● EXERCISE OBJECTIVE:
In the listing below, find every line containing "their" and copy it out.

● DATASET EXTRACT:
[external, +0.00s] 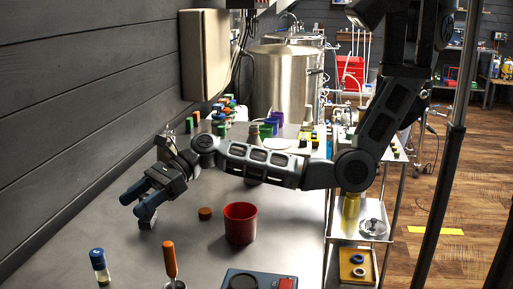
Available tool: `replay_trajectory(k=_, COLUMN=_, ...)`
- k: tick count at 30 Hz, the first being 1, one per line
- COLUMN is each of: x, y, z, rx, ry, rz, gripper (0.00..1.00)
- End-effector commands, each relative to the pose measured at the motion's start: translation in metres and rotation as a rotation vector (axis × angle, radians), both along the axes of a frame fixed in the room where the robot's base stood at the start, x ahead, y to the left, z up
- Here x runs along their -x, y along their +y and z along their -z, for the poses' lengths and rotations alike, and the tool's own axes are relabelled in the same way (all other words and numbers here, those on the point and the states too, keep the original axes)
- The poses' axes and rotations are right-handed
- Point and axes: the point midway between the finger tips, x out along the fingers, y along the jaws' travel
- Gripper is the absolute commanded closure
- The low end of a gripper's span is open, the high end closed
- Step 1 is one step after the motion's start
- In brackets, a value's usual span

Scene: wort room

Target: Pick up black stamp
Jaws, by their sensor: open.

● SOLUTION FOR THIS EXERCISE:
- Here x runs along their -x, y along their +y and z along their -z, for the poses' lengths and rotations alike, and the tool's own axes are relabelled in the same way (all other words and numbers here, those on the point and the states too, keep the original axes)
Jaws, by their sensor: open.

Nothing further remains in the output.